_Exercise details_
Provide nothing but the number of lines containing the string "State".

_Source data_

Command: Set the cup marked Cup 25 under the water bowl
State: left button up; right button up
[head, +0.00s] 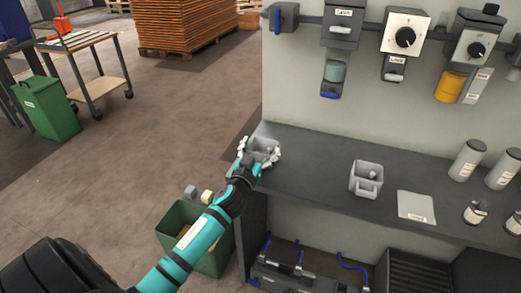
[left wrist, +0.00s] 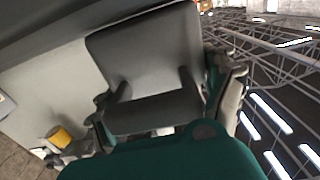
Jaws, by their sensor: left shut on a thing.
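My left gripper (head: 260,152) is shut on a grey square cup (head: 264,146) at the left end of the dark counter. The cup fills the middle of the left wrist view (left wrist: 150,60), between the fingers; no marking on it can be read. A second grey cup (head: 366,178), with a raised part inside, stands on the counter to the right. The labels are too small to read, so I cannot tell which is the water bowl.
The counter (head: 310,160) is clear between the two cups. A pale plate (head: 416,206), grey cylinders (head: 467,160) and small bottles (head: 475,212) stand further right. Dial boxes (head: 406,34) hang above. A green bin (head: 195,262) is below the counter's left end.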

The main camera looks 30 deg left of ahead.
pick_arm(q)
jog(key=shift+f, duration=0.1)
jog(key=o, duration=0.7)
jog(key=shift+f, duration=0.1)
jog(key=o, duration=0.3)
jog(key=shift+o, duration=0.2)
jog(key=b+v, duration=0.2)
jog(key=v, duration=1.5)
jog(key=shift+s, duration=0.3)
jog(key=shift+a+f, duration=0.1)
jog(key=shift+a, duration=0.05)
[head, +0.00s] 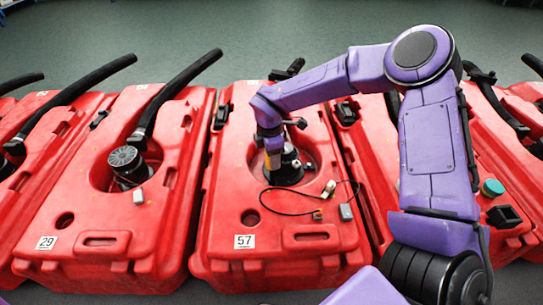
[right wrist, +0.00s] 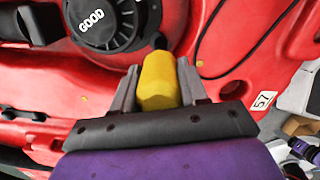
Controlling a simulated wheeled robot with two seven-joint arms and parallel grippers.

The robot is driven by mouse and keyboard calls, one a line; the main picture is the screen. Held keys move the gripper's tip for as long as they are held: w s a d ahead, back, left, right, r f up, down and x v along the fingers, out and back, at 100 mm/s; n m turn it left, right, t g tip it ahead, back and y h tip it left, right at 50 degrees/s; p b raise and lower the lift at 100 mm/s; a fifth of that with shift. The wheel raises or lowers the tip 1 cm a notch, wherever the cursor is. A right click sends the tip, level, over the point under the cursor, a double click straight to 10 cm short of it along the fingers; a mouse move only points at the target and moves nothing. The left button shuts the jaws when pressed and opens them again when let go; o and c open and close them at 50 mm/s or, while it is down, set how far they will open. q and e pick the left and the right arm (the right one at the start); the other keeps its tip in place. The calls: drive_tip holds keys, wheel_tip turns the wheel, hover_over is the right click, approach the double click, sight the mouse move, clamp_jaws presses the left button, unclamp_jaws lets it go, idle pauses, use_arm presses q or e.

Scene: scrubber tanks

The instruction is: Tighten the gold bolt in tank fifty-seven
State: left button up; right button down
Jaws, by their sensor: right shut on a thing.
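Tank fifty-seven (head: 215,235) is a red tank with a white 57 label (head: 245,241), which also shows in the right wrist view (right wrist: 263,99). My right gripper (head: 272,152) is over its round recess, beside the black motor unit (head: 290,170). In the right wrist view my right gripper (right wrist: 158,92) is shut on a yellow tool handle (right wrist: 157,80). A dark shaft end (right wrist: 160,42) shows beyond the handle, close to the black round cover marked GOOD (right wrist: 112,22). Small gold dots (right wrist: 199,62) show on the red surface; I cannot tell which is the bolt. My left gripper is not in view.
Tank 29 (head: 30,262) stands on the left with a black hose (head: 175,92). More red tanks stand on both sides. A black cable (head: 290,212) with a grey connector (head: 346,212) lies on tank fifty-seven. Green floor (head: 250,45) is clear behind.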

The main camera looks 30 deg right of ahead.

_Response to the task_
2